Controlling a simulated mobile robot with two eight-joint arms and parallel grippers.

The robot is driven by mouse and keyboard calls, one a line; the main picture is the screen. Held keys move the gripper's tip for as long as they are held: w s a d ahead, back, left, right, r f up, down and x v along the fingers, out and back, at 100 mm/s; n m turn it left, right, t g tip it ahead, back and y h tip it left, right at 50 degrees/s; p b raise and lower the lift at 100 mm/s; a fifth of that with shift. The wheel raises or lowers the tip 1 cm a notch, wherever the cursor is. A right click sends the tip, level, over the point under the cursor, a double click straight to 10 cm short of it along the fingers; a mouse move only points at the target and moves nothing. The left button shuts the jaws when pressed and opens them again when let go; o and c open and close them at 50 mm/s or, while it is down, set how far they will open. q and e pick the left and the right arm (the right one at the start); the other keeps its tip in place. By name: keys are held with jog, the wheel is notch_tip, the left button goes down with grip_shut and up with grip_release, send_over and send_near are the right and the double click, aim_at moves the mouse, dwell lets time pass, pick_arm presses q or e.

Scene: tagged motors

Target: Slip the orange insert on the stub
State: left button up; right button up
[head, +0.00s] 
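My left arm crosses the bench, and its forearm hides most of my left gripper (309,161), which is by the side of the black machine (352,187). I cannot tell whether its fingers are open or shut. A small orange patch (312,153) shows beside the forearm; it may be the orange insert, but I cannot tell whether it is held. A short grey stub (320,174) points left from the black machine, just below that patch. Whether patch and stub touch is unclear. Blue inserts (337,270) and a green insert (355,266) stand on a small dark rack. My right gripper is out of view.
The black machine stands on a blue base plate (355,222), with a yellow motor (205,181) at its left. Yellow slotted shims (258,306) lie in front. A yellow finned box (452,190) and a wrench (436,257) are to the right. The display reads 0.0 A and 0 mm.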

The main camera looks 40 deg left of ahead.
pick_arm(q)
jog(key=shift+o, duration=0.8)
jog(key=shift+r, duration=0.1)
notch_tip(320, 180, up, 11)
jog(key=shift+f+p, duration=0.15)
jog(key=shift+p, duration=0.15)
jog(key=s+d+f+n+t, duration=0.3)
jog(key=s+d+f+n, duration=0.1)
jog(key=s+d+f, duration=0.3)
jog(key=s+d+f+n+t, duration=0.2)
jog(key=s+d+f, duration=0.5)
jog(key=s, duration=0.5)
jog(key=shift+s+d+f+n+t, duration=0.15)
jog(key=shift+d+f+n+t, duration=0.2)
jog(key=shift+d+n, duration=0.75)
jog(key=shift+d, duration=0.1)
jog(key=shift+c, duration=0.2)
════════════════════
→ **EXERCISE TASK**:
Only the lines from the beginning of the material to the line containing "State: left button up; right button up" should be echoed, verbatim and in full.

→ **EXPECTED ANSWER**:
Controlling a simulated mobile robot with two eight-joint arms and parallel grippers.

The robot is driven by mouse and keyboard calls, one a line; the main picture is the screen. Held keys move the gripper's tip for as long as they are held: w s a d ahead, back, left, right, r f up, down and x v along the fingers, out and back, at 100 mm/s; n m turn it left, right, t g tip it ahead, back and y h tip it left, right at 50 degrees/s; p b raise and lower the lift at 100 mm/s; a fifth of that with shift. The wheel raises or lowers the tip 1 cm a notch, wherever the cursor is. A right click sends the tip, level, over the point under the cursor, a double click straight to 10 cm short of it along the fingers; a mouse move only points at the target and moves nothing. The left button shuts the jaws when pressed and opens them again when let go; o and c open and close them at 50 mm/s or, while it is down, set how far they will open. q and e pick the left and the right arm (the right one at the start); the other keeps its tip in place. By name: keys are held with jog, the wheel is notch_tip, the left button goes down with grip_shut and up with grip_release, send_over and send_near are the right and the double click, aim_at moves the mouse, dwell lets time pass, pick_arm presses q or e.

Scene: tagged motors

Target: Slip the orange insert on the stub
State: left button up; right button up

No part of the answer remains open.